# [Source data]
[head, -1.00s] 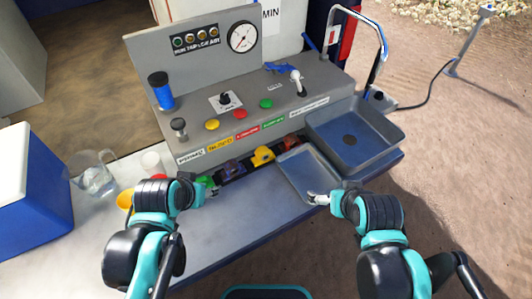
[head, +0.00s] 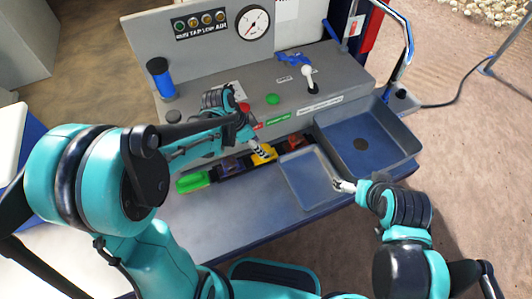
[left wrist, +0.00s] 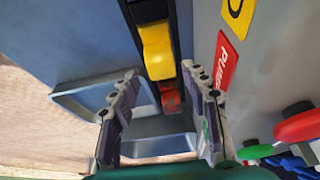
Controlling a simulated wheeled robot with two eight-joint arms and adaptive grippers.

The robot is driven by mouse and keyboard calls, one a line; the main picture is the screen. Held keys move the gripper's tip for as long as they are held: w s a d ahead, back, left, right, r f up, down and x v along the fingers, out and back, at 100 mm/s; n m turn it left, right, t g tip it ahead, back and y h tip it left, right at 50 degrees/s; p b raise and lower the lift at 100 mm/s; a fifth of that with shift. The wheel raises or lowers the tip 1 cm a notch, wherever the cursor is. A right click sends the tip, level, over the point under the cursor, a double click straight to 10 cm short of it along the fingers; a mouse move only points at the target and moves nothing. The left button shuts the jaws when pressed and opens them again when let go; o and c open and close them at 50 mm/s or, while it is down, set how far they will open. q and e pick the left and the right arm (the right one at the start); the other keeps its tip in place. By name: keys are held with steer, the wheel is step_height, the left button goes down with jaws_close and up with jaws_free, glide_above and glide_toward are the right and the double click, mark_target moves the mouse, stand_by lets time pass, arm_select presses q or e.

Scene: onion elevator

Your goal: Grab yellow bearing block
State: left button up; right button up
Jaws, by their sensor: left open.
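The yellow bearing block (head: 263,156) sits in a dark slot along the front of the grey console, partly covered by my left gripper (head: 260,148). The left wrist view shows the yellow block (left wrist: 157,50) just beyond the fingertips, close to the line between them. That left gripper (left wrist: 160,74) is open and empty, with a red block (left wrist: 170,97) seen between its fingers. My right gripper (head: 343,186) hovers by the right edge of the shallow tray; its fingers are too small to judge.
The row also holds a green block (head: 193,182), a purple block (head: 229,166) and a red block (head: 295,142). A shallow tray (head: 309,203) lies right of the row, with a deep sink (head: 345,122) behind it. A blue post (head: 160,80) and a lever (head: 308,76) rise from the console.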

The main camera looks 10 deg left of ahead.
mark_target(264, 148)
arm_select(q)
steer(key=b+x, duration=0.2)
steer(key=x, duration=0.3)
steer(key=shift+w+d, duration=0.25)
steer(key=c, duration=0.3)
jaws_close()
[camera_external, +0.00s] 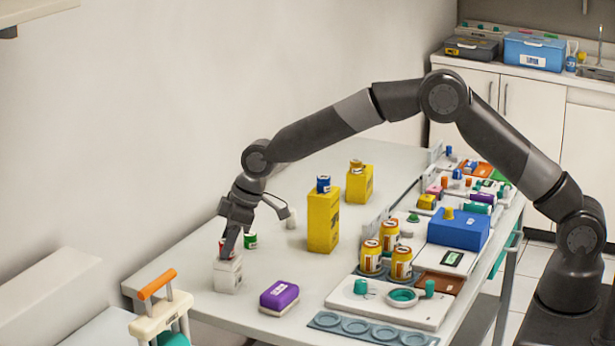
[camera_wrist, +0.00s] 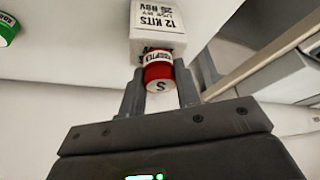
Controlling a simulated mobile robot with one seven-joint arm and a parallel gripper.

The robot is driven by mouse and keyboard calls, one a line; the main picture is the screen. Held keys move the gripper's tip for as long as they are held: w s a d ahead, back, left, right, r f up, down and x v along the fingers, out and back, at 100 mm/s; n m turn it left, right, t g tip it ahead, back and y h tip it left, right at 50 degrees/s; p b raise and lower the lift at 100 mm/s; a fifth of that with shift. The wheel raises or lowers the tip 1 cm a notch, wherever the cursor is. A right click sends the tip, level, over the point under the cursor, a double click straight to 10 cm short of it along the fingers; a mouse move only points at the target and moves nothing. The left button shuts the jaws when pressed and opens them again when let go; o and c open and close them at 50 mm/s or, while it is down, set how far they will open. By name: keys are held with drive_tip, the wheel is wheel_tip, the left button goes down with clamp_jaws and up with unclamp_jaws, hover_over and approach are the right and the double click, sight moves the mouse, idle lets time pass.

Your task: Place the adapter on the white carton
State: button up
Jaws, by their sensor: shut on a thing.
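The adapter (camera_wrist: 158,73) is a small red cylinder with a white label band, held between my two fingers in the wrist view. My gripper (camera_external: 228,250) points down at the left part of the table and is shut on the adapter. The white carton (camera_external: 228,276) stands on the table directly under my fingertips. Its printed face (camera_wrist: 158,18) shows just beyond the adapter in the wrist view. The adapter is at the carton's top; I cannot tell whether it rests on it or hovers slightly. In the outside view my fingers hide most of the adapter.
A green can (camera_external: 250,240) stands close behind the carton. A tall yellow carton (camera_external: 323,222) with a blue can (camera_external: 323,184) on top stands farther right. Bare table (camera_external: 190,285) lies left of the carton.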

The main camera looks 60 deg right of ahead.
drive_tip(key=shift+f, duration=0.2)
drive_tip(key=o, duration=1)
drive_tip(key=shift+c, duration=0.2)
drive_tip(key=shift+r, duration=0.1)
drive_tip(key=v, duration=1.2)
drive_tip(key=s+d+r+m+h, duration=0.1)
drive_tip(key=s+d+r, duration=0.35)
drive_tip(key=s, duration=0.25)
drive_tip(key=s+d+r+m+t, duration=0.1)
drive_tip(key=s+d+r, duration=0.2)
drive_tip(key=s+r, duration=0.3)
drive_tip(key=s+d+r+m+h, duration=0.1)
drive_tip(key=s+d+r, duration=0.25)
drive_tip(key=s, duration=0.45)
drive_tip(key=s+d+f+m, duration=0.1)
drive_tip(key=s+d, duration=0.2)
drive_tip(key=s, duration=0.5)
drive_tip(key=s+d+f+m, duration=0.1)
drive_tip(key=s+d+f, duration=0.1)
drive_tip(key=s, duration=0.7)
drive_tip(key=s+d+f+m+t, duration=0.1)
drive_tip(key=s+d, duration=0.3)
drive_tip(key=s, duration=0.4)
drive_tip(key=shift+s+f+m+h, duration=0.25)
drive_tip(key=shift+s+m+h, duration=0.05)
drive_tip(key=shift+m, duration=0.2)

# [What needs to be done]
Leave out the pictures and quote exactly the lines from the one where "[camera_external, +0.00s]" appears to the one where "Controlling a simulated mobile" appears, both ends counted.

# [Solution for this task]
[camera_external, +0.00s] 
[camera_wrist, +0.00s] 
Controlling a simulated mobile robot with one seven-joint arm and a parallel gripper.

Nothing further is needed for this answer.